It was night at the edge of the woods, the first night in awhile the sky has been so clear. We settled back in the water to watch for shooting stars, a.k.a the Perseids.
The Perseids is an annual shower of dust and ice trailing from Swift-Tuttle, a comet that whips around us every 133 years, leaving a trail of comet-junk in its wake for us to pass through on our own annual trip around the sun. As those pieces succumb to the gravity of our Terran planet, they burn up in the friction of our atmosphere – and no, they do not get to the ground – normally. If you’re watching the sky and you see a “shooting star” and it disappears while it’s still high in the sky, it is gone and did not collide with Spaceship Earth.
What makes the Perseids display particularly wonderful is it happens about this time every year, when it’s still warm enough to be summer and, if we’re lucky, cool enough for outdoor comfort.
But it was made even more spectacular this week by darkness. As we lay back to watch early Wednesday morning, the moon was in the nearly-gone stage of brilliance, and there were virtually no clouds to block the stellar view. This shower is said to have more “fireballs” than usual – large burning chunks that appear brighter than many of the brightest stars. I watched one blazing comet-scrap suddenly appear, race a thousand miles or so, and leave a distinct exhaust trail as it burned itself into oblivion.
Throw in an orchestra of tree frogs and an occasional cricket, maybe an owl back among the distant trees, a glass of something tasty – it’s difficult to buy tickets for a better show.
Speaking of owls, they are among the most difficult, in my experience, to photograph. I love bird hunting with the Nikon, and I’ve a nice and growing collection of avifauna claiming residence in the county, but there are a few which so far have eluded me.
I often hear an owl or two hoo-hoo-hoooo tauntingly from the woods outside my window.
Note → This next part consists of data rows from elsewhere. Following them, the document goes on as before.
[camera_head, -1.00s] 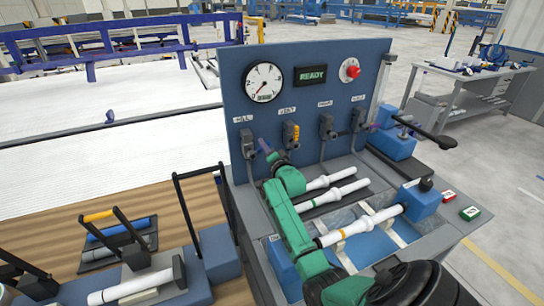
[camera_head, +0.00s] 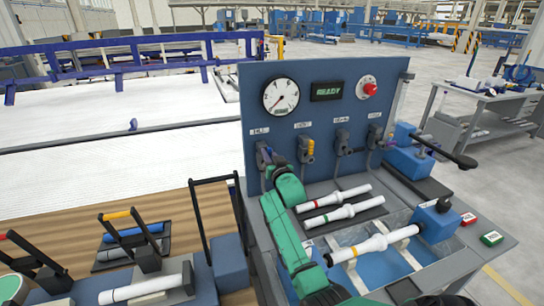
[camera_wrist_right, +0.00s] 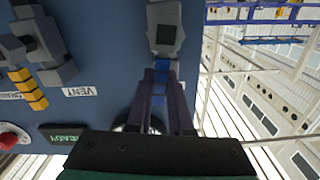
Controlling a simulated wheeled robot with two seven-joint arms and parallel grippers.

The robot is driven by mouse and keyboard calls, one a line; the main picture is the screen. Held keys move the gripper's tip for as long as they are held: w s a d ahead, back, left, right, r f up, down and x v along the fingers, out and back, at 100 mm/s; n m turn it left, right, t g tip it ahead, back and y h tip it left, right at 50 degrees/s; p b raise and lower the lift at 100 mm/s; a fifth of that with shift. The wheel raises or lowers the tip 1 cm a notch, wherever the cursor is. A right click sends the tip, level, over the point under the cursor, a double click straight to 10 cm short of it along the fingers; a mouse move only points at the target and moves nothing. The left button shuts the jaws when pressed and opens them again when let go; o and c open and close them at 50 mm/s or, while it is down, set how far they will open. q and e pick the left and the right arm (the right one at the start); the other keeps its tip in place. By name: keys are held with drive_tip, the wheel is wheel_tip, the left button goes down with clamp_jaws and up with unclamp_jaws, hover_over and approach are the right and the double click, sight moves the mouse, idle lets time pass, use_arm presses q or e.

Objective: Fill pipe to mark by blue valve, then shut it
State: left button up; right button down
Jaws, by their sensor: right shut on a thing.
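The blue-handled fill valve (camera_head: 261,147) is at the left end of the row on the upright blue panel. Its blue handle (camera_wrist_right: 160,66) shows between my fingers in the right wrist view. My right gripper (camera_head: 268,158) reaches up to this valve, and its dark fingers (camera_wrist_right: 161,78) are shut on the blue handle. A white pipe with a yellow band (camera_head: 372,245) lies in the trough (camera_head: 322,238), held at its right end by a blue block (camera_head: 435,222). The gauge (camera_head: 281,96) needle points low. The display (camera_head: 326,91) reads READY. My left gripper is out of view.
Two white pipes, red-banded (camera_head: 335,197) and green-banded (camera_head: 343,215), lie behind the trough. A red button (camera_head: 370,89) is on the panel. Black-handled stands are at left.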

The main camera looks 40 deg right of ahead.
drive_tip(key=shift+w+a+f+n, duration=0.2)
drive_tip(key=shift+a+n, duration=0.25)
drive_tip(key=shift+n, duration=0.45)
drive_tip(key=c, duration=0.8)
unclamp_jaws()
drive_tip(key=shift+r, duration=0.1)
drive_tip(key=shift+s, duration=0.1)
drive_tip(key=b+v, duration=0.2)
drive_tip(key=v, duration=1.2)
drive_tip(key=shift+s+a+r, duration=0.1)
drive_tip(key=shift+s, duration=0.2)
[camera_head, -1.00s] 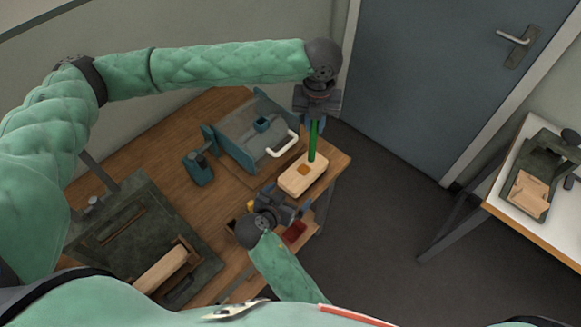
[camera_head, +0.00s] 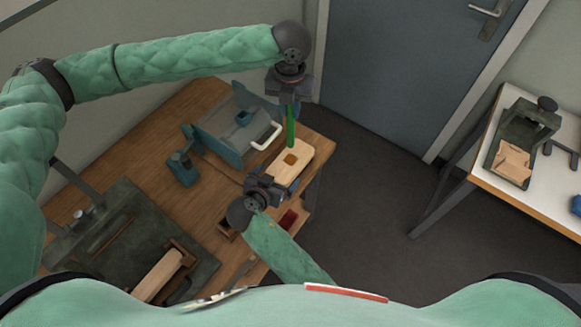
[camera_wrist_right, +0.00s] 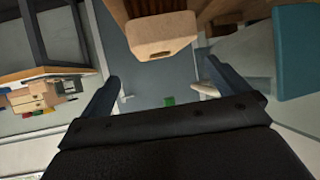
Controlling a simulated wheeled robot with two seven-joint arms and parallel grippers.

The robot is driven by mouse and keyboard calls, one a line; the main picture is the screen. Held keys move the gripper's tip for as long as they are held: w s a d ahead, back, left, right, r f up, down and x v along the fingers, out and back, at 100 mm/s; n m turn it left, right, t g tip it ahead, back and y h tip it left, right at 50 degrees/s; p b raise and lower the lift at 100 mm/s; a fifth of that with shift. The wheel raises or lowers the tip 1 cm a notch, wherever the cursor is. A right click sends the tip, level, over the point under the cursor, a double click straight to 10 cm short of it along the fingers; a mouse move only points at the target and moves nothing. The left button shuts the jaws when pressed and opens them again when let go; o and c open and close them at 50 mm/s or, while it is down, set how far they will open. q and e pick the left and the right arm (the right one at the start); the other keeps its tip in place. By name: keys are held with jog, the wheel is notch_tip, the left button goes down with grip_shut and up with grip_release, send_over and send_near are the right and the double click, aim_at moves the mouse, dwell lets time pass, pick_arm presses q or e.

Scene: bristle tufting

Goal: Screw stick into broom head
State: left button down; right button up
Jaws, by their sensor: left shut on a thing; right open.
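The broom head (camera_head: 300,155) is a pale wooden block with a darker square patch on top, near the table's far right corner. The green stick (camera_head: 291,125) stands nearly upright behind that patch. In this view I cannot tell whether its lower end touches the block. My left gripper (camera_head: 289,96) is shut on the stick's upper part. My right gripper (camera_head: 278,186) is low beside the block's near end. In the right wrist view its jaws (camera_wrist_right: 163,78) are open and empty, with a wooden block (camera_wrist_right: 162,36) ahead and a small green patch (camera_wrist_right: 168,102) between the fingers.
A blue-grey machine with a white handle (camera_head: 266,137) stands left of the broom head. A red bin (camera_head: 289,217) is below. A white table (camera_head: 548,185) stands at right.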

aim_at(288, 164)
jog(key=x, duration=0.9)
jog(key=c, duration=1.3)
The trouble is, as one tippy-toes quietly as possible with a flashlight through the woods, the huntees hear and see the hunter long before any lens is even close to where they, by the way, no longer are.
Great Blue Herons also are camera shy. I have stood for seemingly long periods watching, quietly, as one of those great birds wades through the tall grass and shallow water in search of a tasty frog on which to dine. I’ve ever so slowly lifted the camera toward my eye – and just as I’d peek through the viewfinder, he (or she) would bound into the air and move out of camera range, knowing exactly which lens I have mounted and what distance is just a bit too far for a decent shot.
In the same fashion, a Belted Kingfisher has avoided me, sitting barely visible in the lakeside pine until I had drifted the canoe almost into camera range before the little blue and rust creature launches in a huge circle around me, staying too far and too fast.
But I’m getting closer to each. Though I am still trying to convince the Kingfisher I am harmless and will not steal his soul with my camera, I have captured a few pretty nice heron-in-flight images.
And one night this week a reader called to say a pair of owls had been stopping by his house the past few evenings. Maybe I’d like to stop by one evening and try my luck, he offered.
Yes, indeed, I would. It’s pretty great to have a year-round hunting season.